Stated problem :: Word for word, copy all the data and drop the pictures.

** start of Input material **

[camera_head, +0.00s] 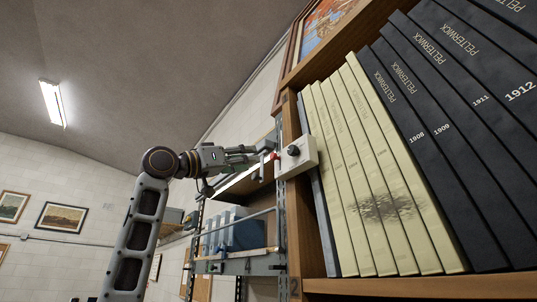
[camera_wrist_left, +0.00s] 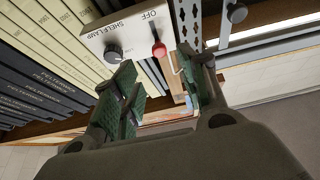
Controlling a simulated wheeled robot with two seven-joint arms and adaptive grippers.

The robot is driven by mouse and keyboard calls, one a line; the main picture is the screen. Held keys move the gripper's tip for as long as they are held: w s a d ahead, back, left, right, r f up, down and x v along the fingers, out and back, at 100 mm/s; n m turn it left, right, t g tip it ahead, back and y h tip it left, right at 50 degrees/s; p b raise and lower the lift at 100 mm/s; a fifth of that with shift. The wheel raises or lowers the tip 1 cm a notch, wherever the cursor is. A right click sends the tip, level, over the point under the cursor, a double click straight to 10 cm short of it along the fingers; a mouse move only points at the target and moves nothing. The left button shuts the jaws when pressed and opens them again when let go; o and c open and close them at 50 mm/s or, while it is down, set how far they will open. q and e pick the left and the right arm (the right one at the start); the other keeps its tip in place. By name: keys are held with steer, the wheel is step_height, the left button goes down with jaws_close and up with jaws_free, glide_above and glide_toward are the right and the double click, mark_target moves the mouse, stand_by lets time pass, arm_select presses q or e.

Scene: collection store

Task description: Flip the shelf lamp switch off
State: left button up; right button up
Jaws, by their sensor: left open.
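The shelf lamp switch box (camera_head: 300,161) is a small white box on the front of the wooden shelf upright. In the left wrist view the box (camera_wrist_left: 98,40) reads SHELF LAMP and OFF. It carries a dark round knob (camera_wrist_left: 112,54) and a red-tipped lever (camera_wrist_left: 159,49); the red tip also shows in the head view (camera_head: 276,156). My left gripper (camera_head: 266,152) is open beside the box. In the wrist view the red tip appears between its green-padded fingertips (camera_wrist_left: 157,62); contact cannot be told. My right gripper is not in view.
Cream volumes (camera_head: 365,170) and dark volumes (camera_head: 450,130) fill the shelf right of the box. A metal rack (camera_head: 250,264) with blue-grey files stands behind my gripper. A framed picture (camera_head: 325,22) is above. Open room lies to the left.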

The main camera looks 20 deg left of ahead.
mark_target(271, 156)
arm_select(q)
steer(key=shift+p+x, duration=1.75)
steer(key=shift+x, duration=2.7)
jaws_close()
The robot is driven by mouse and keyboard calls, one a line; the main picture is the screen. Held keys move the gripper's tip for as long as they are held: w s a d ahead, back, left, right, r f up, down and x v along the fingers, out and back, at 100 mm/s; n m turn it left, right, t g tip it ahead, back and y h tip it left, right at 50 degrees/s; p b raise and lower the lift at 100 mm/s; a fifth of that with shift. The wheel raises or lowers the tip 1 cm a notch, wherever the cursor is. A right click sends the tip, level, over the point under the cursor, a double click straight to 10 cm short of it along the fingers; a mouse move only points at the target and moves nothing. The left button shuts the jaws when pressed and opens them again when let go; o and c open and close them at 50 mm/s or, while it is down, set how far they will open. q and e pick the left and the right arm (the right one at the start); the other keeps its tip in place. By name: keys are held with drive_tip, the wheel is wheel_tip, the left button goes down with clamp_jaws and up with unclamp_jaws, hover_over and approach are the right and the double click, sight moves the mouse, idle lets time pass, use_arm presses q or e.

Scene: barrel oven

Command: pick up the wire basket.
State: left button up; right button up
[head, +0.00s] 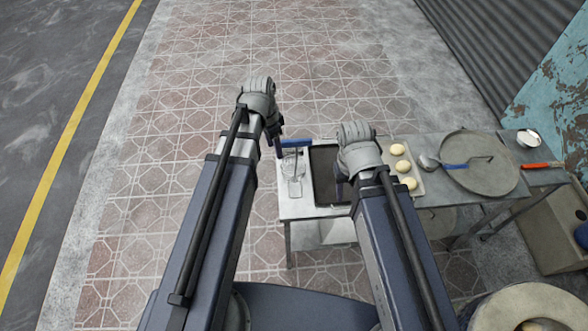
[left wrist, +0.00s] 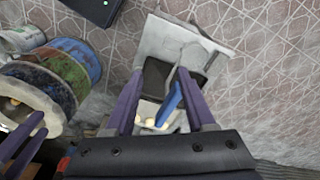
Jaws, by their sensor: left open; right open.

** end of Input material **

Solution ::
[camera_head, +0.00s] 
[camera_wrist_left, +0.00s] 
Controlling a simulated wheeled robot with two seven-joint arms and adaptive grippers.

The robot is driven by mouse and keyboard calls, one a line; the main picture is the screen. Held keys move the gripper's tip for as long as they are held: w s a d ahead, back, left, right, r f up, down and x v along the fingers, out and back, at 100 mm/s; n m turn it left, right, t g tip it ahead, back and y h tip it left, right at 50 degrees/s; p b raise and lower the lift at 100 mm/s; a fifth of that with shift. The wheel raises or lowers the tip 1 cm a notch, wherever the cursor is. A right click sends the tip, level, over the point under the cursor, a double click straight to 10 cm short of it along the fingers; a mouse move only points at the target and moves nothing. The left button shuts the jaws when pressed and opens them again when let go; o and c open and close them at 50 mm/s or, while it is down, set how far they will open. q and e pick the left and the right arm (the right one at the start); the other keeps its tip in place. By name: keys are held with steer, the wheel is step_height, the left button goes down with jaws_close and up with jaws_free, glide_above and glide_toward are the right and the double click, mark_target moves the mouse, stand_by lets time pass, arm_select presses q or e.

Scene: collection store

Task description: Flip the shelf lamp switch off
State: left button up; right button up
Jaws, by their sensor: left open.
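The shelf lamp switch box (camera_head: 300,161) is a small white box on the front of the wooden shelf upright. In the left wrist view the box (camera_wrist_left: 98,40) reads SHELF LAMP and OFF. It carries a dark round knob (camera_wrist_left: 112,54) and a red-tipped lever (camera_wrist_left: 159,49); the red tip also shows in the head view (camera_head: 276,156). My left gripper (camera_head: 266,152) is open beside the box. In the wrist view the red tip appears between its green-padded fingertips (camera_wrist_left: 157,62); contact cannot be told. My right gripper is not in view.
Cream volumes (camera_head: 365,170) and dark volumes (camera_head: 450,130) fill the shelf right of the box. A metal rack (camera_head: 250,264) with blue-grey files stands behind my gripper. A framed picture (camera_head: 325,22) is above. Open room lies to the left.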

The main camera looks 20 deg left of ahead.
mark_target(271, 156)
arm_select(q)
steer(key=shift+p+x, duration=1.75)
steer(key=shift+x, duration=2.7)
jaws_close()
The robot is driven by mouse and keyboard calls, one a line; the main picture is the screen. Held keys move the gripper's tip for as long as they are held: w s a d ahead, back, left, right, r f up, down and x v along the fingers, out and back, at 100 mm/s; n m turn it left, right, t g tip it ahead, back and y h tip it left, right at 50 degrees/s; p b raise and lower the lift at 100 mm/s; a fifth of that with shift. The wheel raises or lowers the tip 1 cm a notch, wherever the cursor is. A right click sends the tip, level, over the point under the cursor, a double click straight to 10 cm short of it along the fingers; a mouse move only points at the target and moves nothing. The left button shuts the jaws when pressed and opens them again when let go; o and c open and close them at 50 mm/s or, while it is down, set how far they will open. q and e pick the left and the right arm (the right one at the start); the other keeps its tip in place. By name: keys are held with drive_tip, the wheel is wheel_tip, the left button goes down with clamp_jaws and up with unclamp_jaws, hover_over and approach are the right and the double click, sight moves the mouse, idle lets time pass, use_arm presses q or e.

Scene: barrel oven

Command: pick up the wire basket.
State: left button up; right button up
[head, +0.00s] 
[left wrist, +0.00s] 
Jaws, by their sensor: left open; right open.

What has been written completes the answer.